___ Supplied material
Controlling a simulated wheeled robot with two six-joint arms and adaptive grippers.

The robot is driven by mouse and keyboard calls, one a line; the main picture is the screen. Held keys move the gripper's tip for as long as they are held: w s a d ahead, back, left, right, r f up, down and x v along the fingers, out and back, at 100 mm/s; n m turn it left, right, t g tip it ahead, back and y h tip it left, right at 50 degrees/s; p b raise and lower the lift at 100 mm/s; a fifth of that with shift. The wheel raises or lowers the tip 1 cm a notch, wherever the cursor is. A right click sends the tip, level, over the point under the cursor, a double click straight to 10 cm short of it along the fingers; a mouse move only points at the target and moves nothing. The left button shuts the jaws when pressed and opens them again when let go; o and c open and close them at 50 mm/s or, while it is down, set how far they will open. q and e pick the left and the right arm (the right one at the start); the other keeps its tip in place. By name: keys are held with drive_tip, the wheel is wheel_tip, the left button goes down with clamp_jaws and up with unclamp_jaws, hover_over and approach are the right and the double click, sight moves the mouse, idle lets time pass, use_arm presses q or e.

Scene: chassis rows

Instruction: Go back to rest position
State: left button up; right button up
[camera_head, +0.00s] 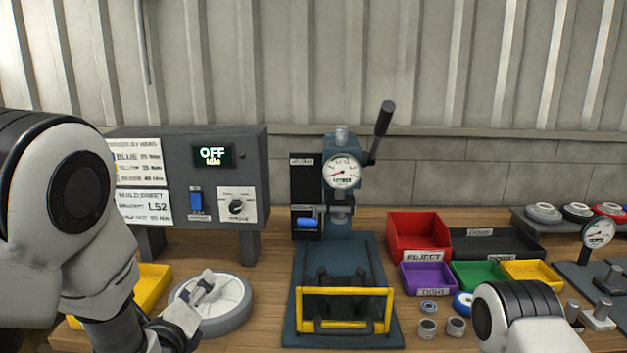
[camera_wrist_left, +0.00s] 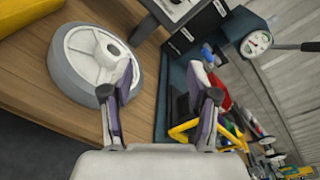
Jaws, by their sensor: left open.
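My left gripper (camera_head: 203,293) is open in front of a grey-rimmed wheel with a white hub (camera_head: 236,297) on the wooden bench. In the left wrist view, the two fingers (camera_wrist_left: 164,80) are apart with nothing held between them. The wheel (camera_wrist_left: 63,72) lies flat to the left there, partly behind one finger. In the head view my left arm comes in from the left and covers part of the bench. My right arm shows at the lower right, but its gripper is out of view.
A blue press (camera_head: 342,244) with a yellow guard (camera_head: 345,292) stands mid-bench. A grey control box (camera_head: 180,160) reads OFF, Idle. Red (camera_head: 419,231), purple (camera_head: 428,278), green and yellow bins stand right, with small rings in front. Another yellow bin (camera_head: 153,287) is at left.

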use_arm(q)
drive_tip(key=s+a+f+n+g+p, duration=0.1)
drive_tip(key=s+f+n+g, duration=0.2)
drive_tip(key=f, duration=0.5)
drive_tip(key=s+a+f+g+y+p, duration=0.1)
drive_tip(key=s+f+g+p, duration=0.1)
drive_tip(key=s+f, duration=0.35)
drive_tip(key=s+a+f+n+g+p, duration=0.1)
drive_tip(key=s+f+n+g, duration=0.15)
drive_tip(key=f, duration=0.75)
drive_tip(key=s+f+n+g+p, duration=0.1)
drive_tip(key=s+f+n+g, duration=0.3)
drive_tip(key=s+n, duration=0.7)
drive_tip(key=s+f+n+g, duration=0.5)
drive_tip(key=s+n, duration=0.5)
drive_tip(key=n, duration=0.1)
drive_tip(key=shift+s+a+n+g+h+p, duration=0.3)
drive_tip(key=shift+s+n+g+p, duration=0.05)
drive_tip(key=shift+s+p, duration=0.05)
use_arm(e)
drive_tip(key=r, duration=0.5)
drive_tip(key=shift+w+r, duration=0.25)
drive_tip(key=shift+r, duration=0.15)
______
Exercise details: Only the lines from the one with "State: left button up; right button up" through the one with "[camera_wrist_left, +0.00s]" belong in your copy; retype them exactly and drop any pictures.

Response below:
State: left button up; right button up
[camera_head, +0.00s] 
[camera_wrist_left, +0.00s] 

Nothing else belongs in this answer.